Viele Kulturinteressierte dachten sich offenbar, ein kluger Mann außerhalb des lokalen kulturpolitischen Getümmels könnte wie ein Katalysator wirken und die kritischen Gedanken formieren. Also luden sie den Münchner Künstler und Philosophen Sinan von Stietencron zu einem philosophischen Salon in der Harderbastei ein. Wie wichtig den Ingolstädtern das Thema ist, ließ sich am Donnerstagabend an der großen Teilnehmerzahl (von mehr als 50 Besuchern) ablesen und den rund zwanzig Institutionen, die als Veranstalter auftraten. Vielleicht hatte der Zulauf aber auch mit dem witzigen Titel des Abends zu tun: "Wenn Ingolstadt meine Nachbarin wäre, würde ich sie zum Kaffee einladen"

Der Titel versprach nicht zu viel. Von Stietencron ist ein eloquenter, sympathischer und unterhaltsamer Referent. Allerdings ist er auch Philosoph mit recht eigenwilligem Gedankengebäude. So war ein Ausflug in theorielastige Höhenregionen ebenso unumgänglich wie leider für den Zweck der Veranstaltung auch weitgehend unnötig. Von Stietencron orientiert sich in seiner Gedankenwelt an den Harward-Philosophen Alfred North Whitehead (1861-1947), dessen Theorie er "Prozessphilosophie" nennt. Nach einer Einführung in dessen Gedankenwelt destillierte der Münchner Zitate aus dem Hauptwerk Whiteheads heraus und entwickelte ein paar Fragestellungen, die mehr oder weniger auch von Belang für mittelgroße "Stadtorganismen" wie Ingolstadt seien könnten.
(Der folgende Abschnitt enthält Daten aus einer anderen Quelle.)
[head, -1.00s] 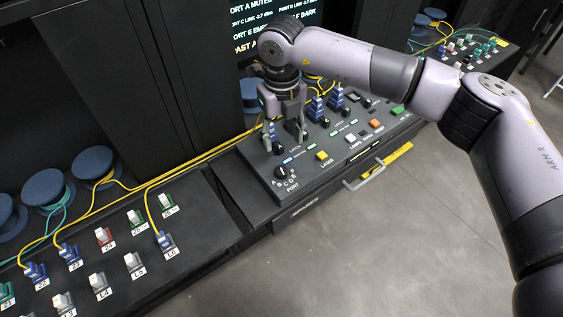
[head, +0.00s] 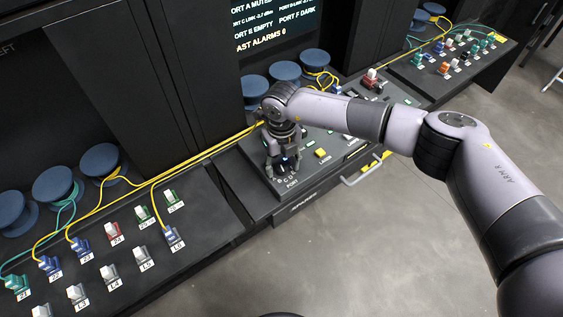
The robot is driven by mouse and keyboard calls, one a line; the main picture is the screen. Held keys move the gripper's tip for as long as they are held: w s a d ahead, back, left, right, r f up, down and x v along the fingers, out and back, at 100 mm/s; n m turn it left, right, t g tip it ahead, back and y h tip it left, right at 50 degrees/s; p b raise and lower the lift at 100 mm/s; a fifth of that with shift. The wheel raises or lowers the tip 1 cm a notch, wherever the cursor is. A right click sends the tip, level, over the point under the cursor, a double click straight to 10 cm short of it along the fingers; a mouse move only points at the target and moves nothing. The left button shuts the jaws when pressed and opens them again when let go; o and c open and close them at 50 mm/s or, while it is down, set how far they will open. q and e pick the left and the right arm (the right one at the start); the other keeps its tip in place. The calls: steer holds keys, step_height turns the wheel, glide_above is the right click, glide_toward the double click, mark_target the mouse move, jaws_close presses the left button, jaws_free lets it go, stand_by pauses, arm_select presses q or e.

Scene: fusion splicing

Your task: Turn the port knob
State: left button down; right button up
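The black port knob (head: 285,163) is on the sloped console at the centre of the head view, above the PORT lettering. My right gripper (head: 284,168) points down over it. Its two fingers stand apart, one to each side of the knob, and the gripper looks open. The gripper body covers part of the knob and its dial, so I cannot tell whether a finger touches it. My left gripper is out of view.
A yellow button (head: 322,153) sits on the console right of the gripper. A handle (head: 365,172) juts from the console's front. Yellow cables run behind. A panel of labelled plugs (head: 120,250) lies at left, and a screen (head: 270,25) stands at the back.

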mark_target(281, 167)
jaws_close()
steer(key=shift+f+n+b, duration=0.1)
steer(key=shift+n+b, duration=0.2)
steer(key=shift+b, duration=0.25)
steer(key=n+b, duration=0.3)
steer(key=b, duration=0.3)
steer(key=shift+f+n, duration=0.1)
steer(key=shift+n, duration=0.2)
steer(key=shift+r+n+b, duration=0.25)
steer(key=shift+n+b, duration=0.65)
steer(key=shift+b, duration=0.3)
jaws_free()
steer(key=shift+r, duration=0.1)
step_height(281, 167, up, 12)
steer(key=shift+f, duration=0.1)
Wichtiger als alle abgehobenen Theorien waren allerdings die Diskussionen über das Ingolstädter Kulturleben am Anfang und am Ende der mehr als dreistündigen Veranstaltung. Etwa die Titelfrage, ob man mit "Frau Ingolstadt" tatsächlich einen Kaffee trinken gehen wollte, was die bei Weitem meisten Besucher bejahten. Es wurden viele Argumente gewälzt, von ungehobenem Potenzial geredet, eine Besucherin wollte sogar missionieren. Anderen war die Stadt zu konservativ für eine nähere Bekanntschaft, zu uninspiriert. Interessant war, dass niemand auf den Gedanken kam, dass es vielleicht einfach Spaß machen könnte, sich mit "Frau Ingolstadt" abzugeben.

Am Ende des Theorieteils schlug Sinan von Stietencron fast schon unvermittelt eine Diskussion über einen "100-Jahre-Plan für ein kultiviertes Ingolstadt" vor.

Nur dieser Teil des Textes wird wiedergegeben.